→ **WHAT YOU NEED TO DO**
Copy each line with the word "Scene" in it.
::: DATA
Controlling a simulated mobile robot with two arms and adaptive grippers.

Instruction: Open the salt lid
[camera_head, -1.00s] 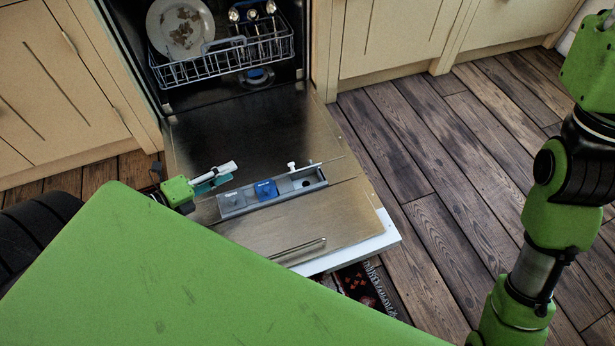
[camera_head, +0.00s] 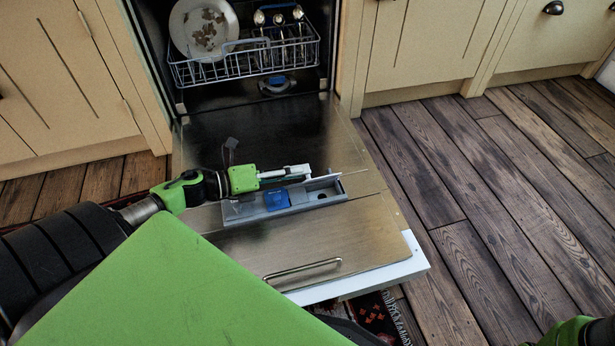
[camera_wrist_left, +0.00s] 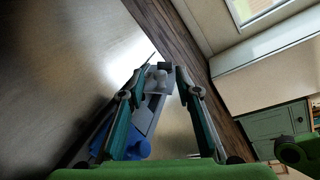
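A grey dispenser tray (camera_head: 240,213) lies on the lowered dishwasher door (camera_head: 215,130). It has a blue cap (camera_head: 277,200) in the middle and a dark round hole (camera_head: 321,195) near its right end. A thin pale flap (camera_head: 325,181) stands raised over that end; I cannot tell for certain that it is the salt lid. My left gripper (camera_head: 305,172) is just above and behind the tray's right end. In the left wrist view its teal-padded fingers (camera_wrist_left: 160,77) are apart, with a grey part (camera_wrist_left: 160,68) between their tips. Contact is unclear.
A wire rack (camera_head: 245,60) with a soiled plate (camera_head: 205,28) and cutlery is inside the dishwasher behind. The door's front has a metal handle (camera_head: 300,270). Cabinets (camera_head: 425,45) line the back. The wooden floor (camera_head: 480,190) at right is clear.

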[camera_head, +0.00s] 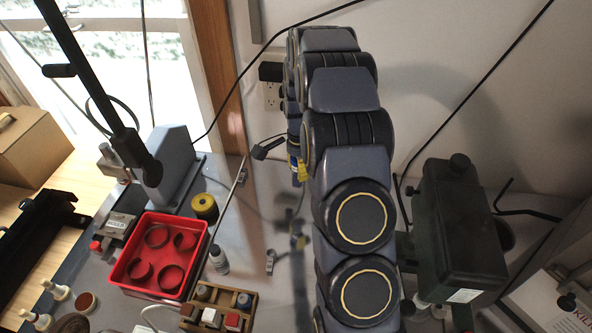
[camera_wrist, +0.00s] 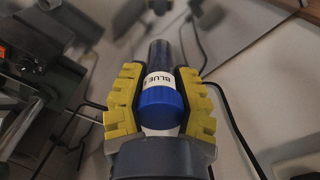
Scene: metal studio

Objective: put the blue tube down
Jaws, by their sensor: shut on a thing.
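The blue tube (camera_wrist: 160,108) has a bright blue cap, a white label reading "BLUE" and a dark, clear far end. In the wrist view it lies lengthwise between the yellow fingers of my gripper (camera_wrist: 158,76), which is shut on it. In the head view only a yellow bit of my gripper (camera_head: 300,170) shows beside my arm. The tube cannot be made out clearly there, and its far end looks clear of the surface in the wrist view.
A red tray (camera_head: 157,256) with several rings stands on the grey bench. A wooden block rack (camera_head: 219,308), a small bottle (camera_head: 219,260) and a yellow-black spool (camera_head: 204,207) are near it. A dark machine (camera_head: 456,235) stands right of my arm. Cables run along the wall.

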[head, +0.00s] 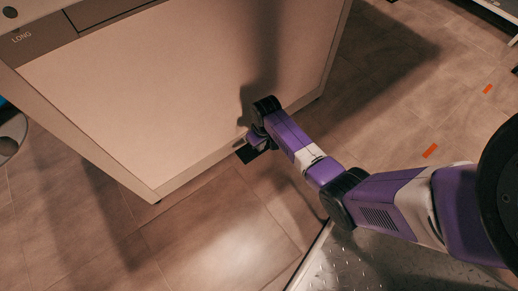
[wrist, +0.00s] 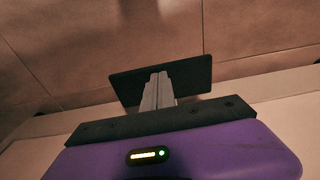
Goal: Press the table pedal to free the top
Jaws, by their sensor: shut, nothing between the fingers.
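The pedal is a flat dark plate (wrist: 192,80) at the foot of the large beige cabinet-like table base (head: 180,80). In the head view, a dark corner of the pedal (head: 245,154) shows low by the base's bottom edge. My gripper (wrist: 157,90) is shut and empty, its grey fingers together and overlapping the pedal in the wrist view. In the head view my gripper (head: 258,142) is down beside the base's lower edge, partly hidden by my wrist. I cannot tell whether the fingertips touch the pedal.
The brown tiled floor (head: 200,240) is open in front of the base. Orange floor marks (head: 430,151) lie to the right. A drawer-like panel marked LONG (head: 30,38) is at the base's upper left. A round-ended object (head: 10,138) stands at the left edge.

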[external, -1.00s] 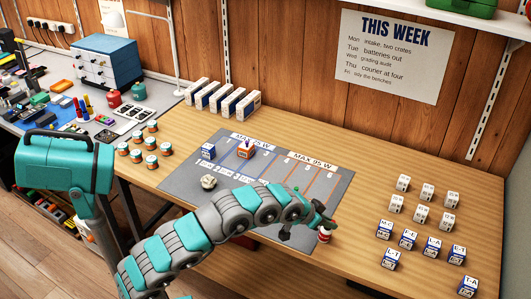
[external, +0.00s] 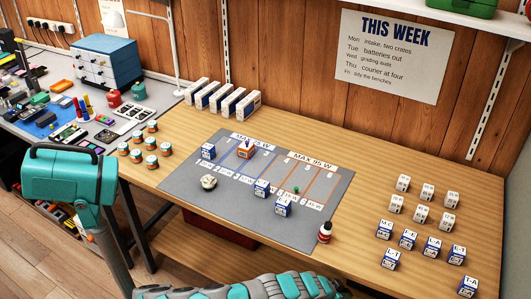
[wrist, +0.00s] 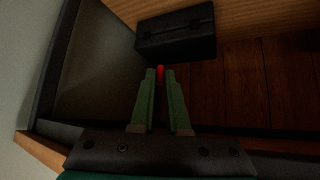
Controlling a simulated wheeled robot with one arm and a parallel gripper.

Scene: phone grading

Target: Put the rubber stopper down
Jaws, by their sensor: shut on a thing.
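In the wrist view my gripper (wrist: 161,72) has its two green fingers close together. A small red thing, seemingly the rubber stopper (wrist: 160,75), shows between the fingertips; only a little of it is visible and its shape is hard to tell. The gripper points towards a dark space with a black case (wrist: 176,35) beyond the fingertips. In the external view my arm runs along the bottom edge, in front of the table, and the gripper is out of frame there.
The wooden table (external: 350,180) bears a grey mat (external: 185,186) with several boxes. A small red, white and black bottle (external: 325,232) stands by the mat's right corner. Several labelled cubes (external: 408,239) stand at the right. Bare tabletop lies between the mat and the cubes.

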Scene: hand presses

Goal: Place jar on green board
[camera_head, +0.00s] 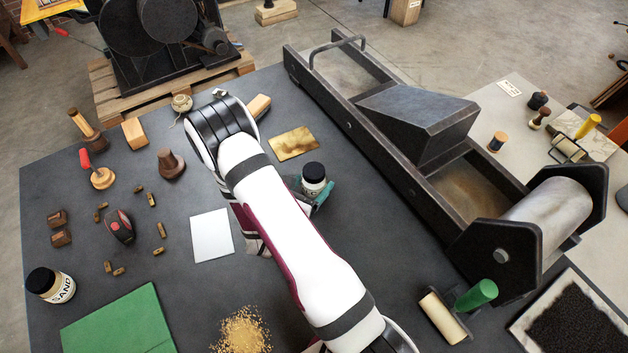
::::::
→ **TASK RESPONSE**
Scene: metal studio
Scene: phone grading
Scene: hand presses

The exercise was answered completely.